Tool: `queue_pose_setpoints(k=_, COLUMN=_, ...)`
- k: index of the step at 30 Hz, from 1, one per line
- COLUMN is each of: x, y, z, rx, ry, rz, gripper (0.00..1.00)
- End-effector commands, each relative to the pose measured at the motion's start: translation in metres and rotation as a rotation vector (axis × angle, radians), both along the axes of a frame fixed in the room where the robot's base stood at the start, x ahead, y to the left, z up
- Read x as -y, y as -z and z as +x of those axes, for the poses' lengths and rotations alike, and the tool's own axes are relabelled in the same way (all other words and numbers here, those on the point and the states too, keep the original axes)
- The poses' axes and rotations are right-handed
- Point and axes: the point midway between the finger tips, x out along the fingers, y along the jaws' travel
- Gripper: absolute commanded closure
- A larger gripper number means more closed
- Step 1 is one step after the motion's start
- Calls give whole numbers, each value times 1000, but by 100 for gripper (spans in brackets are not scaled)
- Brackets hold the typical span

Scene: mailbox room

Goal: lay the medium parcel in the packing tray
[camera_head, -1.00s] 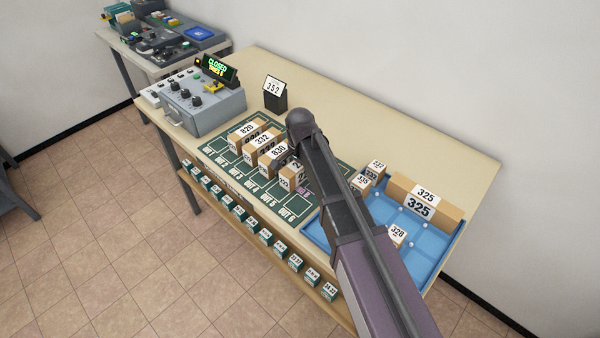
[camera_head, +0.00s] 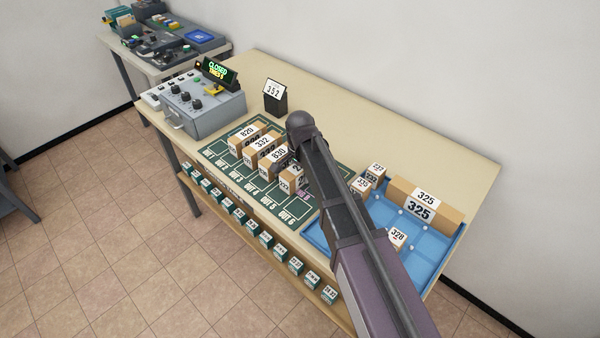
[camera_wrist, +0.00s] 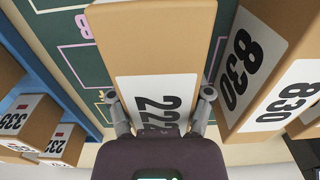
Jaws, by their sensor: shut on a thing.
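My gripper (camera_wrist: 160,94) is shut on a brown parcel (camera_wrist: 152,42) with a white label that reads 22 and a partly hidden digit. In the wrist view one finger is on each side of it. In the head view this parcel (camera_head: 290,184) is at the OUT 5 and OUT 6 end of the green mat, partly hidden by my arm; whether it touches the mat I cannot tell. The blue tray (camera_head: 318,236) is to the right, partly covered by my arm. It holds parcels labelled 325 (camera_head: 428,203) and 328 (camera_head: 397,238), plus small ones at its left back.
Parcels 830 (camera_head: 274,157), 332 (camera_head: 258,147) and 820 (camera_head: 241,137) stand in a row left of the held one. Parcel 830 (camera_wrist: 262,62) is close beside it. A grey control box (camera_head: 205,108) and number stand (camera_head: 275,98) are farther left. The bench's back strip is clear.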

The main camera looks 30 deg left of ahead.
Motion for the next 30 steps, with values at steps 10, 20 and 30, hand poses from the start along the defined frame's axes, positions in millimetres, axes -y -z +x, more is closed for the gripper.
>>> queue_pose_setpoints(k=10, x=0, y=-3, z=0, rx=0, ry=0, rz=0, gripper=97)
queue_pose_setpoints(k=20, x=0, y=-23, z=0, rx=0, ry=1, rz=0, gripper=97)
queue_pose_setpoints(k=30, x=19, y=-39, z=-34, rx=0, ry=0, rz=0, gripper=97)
━━━
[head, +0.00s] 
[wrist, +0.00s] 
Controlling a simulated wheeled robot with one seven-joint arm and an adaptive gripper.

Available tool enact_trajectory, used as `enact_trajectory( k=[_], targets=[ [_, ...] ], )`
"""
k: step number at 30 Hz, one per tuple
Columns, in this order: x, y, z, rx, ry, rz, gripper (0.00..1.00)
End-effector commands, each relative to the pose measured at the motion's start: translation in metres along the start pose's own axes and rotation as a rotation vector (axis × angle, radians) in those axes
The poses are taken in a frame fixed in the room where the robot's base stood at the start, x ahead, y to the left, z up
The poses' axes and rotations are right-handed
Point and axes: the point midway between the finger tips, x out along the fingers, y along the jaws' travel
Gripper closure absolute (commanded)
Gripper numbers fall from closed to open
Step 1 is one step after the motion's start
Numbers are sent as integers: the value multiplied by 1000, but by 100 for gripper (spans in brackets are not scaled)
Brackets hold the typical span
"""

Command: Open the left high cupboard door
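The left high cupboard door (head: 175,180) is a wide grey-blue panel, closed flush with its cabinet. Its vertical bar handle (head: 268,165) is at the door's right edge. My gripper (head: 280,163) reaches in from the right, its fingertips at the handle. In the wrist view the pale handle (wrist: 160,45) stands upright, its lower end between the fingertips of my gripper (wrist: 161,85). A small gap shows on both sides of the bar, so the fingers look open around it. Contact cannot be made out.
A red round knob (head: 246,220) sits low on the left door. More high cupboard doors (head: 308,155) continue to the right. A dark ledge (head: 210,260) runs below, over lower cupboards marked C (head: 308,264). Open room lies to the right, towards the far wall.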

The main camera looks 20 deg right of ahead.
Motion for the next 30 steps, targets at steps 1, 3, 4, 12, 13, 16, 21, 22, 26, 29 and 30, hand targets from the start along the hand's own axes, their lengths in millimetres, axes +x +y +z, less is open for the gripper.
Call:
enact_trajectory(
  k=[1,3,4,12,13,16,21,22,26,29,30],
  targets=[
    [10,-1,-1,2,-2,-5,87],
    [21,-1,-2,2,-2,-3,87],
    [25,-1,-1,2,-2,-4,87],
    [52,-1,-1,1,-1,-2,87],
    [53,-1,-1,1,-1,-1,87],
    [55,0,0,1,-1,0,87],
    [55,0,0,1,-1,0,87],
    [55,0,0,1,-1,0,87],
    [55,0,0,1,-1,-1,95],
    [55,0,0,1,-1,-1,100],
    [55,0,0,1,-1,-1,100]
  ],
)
━━━
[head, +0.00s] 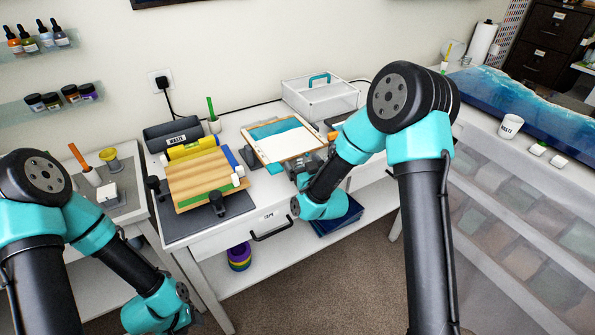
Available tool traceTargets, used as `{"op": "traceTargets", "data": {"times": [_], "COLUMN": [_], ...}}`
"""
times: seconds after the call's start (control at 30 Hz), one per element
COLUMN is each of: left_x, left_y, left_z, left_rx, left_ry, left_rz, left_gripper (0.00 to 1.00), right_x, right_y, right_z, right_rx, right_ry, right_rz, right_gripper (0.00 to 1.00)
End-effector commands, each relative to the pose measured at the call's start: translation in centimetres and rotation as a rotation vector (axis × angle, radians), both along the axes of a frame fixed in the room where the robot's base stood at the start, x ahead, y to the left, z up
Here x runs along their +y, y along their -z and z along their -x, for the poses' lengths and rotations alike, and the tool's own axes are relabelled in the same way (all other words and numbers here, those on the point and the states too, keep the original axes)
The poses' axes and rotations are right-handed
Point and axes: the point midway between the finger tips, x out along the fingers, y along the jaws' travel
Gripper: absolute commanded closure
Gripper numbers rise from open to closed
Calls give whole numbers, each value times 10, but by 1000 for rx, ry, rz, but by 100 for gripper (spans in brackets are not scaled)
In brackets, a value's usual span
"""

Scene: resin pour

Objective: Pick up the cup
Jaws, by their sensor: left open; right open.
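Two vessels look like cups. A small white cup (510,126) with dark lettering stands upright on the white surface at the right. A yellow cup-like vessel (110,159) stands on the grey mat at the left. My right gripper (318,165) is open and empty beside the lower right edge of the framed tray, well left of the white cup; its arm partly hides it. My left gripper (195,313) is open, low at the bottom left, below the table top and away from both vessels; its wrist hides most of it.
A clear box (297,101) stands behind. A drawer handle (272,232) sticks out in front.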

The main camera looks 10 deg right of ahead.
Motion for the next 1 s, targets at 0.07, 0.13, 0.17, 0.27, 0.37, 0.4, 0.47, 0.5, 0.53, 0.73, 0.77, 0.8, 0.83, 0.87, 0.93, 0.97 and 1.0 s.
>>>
━━━
▶ [PROBLEM REQUIREMENTS] Everything from the line that contains "- k: index of" to the line that contains "- The poses'" must be transcribed exactly, both end lines included.

▶ [FINISHED TASK]
- k: index of the step at 30 Hz, from 1, one per line
- COLUMN is each of: x, y, z, rx, ry, rz, gripper (0.00..1.00)
- End-effector commands, each relative to the pose measured at the motion's start: translation in metres and rotation as a rotation vector (axis × angle, radians), both along the axes of a frame fixed in the room where the robot's base stood at the start, x ahead, y to the left, z up
- Read x as -y, y as -z and z as +x of those axes, for the poses' lengths and rotations alike, and the tool's own axes are relabelled in the same way (all other words and numbers here, those on the point and the states too, keep the original axes)
- The poses' axes and rotations are right-handed

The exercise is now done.